_Direction_.
Track down each line that has the word "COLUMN" and copy it.

_Data extract_.
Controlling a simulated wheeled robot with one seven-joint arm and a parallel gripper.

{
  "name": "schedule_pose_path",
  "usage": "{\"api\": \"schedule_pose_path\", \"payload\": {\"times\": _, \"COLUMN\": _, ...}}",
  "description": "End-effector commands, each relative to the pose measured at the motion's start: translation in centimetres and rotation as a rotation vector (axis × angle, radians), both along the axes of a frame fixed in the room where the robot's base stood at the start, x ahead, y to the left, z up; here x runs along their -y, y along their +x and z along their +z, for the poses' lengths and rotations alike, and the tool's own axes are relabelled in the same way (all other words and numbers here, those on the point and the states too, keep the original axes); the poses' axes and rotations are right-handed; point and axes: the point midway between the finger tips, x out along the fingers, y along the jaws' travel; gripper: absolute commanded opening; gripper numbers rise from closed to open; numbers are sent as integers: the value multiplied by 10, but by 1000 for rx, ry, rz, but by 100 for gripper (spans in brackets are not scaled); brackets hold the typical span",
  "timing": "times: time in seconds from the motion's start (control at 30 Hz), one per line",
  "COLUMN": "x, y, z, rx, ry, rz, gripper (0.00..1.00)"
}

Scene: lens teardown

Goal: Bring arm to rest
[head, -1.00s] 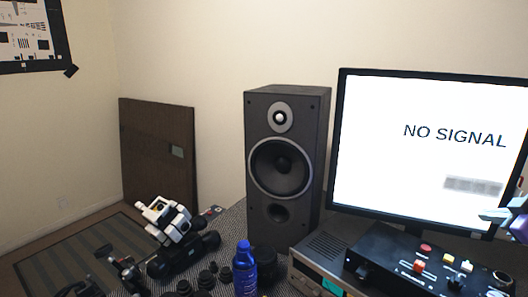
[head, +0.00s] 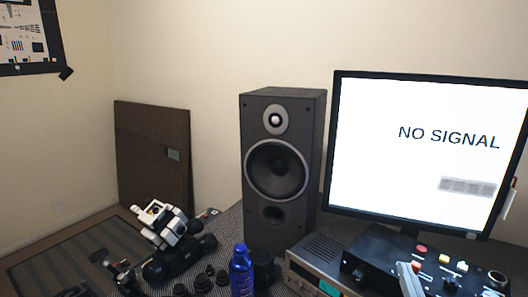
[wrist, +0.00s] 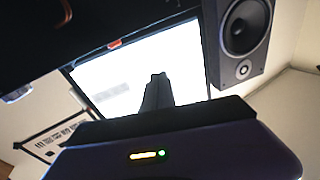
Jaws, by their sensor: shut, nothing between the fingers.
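My gripper (wrist: 157,78) shows in the wrist view as two dark fingers pressed together, with nothing between them. It stands out against the bright monitor screen (wrist: 112,82). In the head view a pale grey upright piece (head: 408,282) at the bottom edge, in front of the black control box, looks like part of my arm; whether it is the fingers I cannot tell.
The monitor (head: 425,150) reads NO SIGNAL. A tall speaker (head: 277,215) stands to its left. A black control box (head: 375,250), a grey amplifier (head: 318,255), a blue bottle (head: 242,272), lens parts (head: 203,282) and a white-and-black microscope-like device (head: 165,225) crowd the bench.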

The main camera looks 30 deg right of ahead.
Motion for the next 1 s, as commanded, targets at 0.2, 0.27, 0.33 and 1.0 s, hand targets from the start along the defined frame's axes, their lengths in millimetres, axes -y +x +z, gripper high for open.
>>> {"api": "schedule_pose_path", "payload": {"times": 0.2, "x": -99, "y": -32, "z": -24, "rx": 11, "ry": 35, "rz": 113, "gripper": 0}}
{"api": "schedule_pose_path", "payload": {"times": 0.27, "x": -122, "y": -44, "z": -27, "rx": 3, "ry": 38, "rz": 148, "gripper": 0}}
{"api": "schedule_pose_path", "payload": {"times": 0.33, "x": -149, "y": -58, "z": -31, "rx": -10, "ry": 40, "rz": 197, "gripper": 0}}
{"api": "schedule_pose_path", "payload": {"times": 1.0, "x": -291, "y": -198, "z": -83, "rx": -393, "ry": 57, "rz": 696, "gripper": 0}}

_The result_.
  "usage": "{\"api\": \"schedule_pose_path\", \"payload\": {\"times\": _, \"COLUMN\": _, ...}}",
  "COLUMN": "x, y, z, rx, ry, rz, gripper (0.00..1.00)"

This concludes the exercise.